** start Supplied entries **

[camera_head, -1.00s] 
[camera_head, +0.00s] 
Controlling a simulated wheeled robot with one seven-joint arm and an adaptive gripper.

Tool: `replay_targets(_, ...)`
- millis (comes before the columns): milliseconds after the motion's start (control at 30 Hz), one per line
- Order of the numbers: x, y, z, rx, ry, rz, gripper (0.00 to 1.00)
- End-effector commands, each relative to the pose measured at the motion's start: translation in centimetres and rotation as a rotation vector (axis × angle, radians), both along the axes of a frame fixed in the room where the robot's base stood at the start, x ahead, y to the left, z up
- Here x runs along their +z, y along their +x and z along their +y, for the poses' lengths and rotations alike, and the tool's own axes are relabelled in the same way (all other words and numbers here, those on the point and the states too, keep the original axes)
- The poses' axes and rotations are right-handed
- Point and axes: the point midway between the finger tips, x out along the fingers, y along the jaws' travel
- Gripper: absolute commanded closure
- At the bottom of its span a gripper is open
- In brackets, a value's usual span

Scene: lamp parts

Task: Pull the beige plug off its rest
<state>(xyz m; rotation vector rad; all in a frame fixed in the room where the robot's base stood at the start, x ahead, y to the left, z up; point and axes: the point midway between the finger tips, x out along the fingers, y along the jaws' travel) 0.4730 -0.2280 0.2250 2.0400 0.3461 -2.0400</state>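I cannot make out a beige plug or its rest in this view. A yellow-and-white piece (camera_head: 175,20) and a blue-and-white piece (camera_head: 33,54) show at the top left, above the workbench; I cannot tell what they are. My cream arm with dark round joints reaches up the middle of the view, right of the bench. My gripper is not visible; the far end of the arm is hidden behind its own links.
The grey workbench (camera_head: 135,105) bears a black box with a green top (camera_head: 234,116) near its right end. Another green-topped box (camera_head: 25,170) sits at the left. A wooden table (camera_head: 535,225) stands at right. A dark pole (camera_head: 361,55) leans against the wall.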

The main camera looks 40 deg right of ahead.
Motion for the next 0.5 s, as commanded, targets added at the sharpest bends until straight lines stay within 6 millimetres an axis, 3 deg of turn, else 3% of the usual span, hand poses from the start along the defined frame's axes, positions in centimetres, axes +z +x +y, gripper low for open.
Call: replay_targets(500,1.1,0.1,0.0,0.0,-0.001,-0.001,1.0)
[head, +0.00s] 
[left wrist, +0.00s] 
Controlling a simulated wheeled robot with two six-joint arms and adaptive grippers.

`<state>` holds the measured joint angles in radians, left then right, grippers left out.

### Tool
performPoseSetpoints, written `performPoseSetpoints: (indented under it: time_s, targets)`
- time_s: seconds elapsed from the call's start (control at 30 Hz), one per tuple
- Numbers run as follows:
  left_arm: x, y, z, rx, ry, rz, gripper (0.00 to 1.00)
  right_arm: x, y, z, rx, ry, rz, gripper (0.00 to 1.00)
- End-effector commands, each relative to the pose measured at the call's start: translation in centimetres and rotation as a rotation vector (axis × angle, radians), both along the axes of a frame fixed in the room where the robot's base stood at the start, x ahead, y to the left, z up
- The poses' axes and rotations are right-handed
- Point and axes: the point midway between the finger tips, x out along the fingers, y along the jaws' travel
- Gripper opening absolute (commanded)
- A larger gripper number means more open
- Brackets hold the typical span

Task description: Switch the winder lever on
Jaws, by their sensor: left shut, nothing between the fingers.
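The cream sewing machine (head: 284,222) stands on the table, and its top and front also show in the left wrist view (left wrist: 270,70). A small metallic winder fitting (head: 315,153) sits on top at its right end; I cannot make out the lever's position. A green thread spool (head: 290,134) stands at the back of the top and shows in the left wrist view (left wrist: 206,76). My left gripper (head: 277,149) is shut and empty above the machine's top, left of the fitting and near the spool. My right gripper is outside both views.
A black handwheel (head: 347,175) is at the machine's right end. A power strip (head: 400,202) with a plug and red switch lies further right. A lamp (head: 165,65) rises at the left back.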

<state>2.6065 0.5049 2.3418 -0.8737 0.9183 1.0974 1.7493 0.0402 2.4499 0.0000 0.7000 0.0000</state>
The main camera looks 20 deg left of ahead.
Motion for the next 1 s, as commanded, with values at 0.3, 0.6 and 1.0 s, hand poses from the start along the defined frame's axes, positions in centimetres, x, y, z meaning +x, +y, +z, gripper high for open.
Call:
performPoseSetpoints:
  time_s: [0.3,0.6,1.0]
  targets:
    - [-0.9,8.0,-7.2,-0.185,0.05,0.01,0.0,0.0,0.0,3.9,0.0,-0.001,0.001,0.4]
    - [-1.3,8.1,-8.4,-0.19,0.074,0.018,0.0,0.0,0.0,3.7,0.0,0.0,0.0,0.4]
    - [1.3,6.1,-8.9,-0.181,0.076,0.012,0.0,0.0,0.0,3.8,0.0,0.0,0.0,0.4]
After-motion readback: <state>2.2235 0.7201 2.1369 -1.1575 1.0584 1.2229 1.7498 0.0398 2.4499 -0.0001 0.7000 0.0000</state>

** end Supplied entries **

→ **Requirements**
Look over the listing above. Pick out and copy every line that includes "next".

→ **Answer to the problem**
Motion for the next 0.5 s, as commanded, targets added at the sharpest bends until straight lines stay within 6 millimetres an axis, 3 deg of turn, else 3% of the usual span, hand poses from the start along the defined frame's axes, positions in centimetres, axes +z +x +y, gripper low for open.
Motion for the next 1 s, as commanded, with values at 0.3, 0.6 and 1.0 s, hand poses from the start along the defined frame's axes, positions in centimetres, x, y, z meaning +x, +y, +z, gripper high for open.

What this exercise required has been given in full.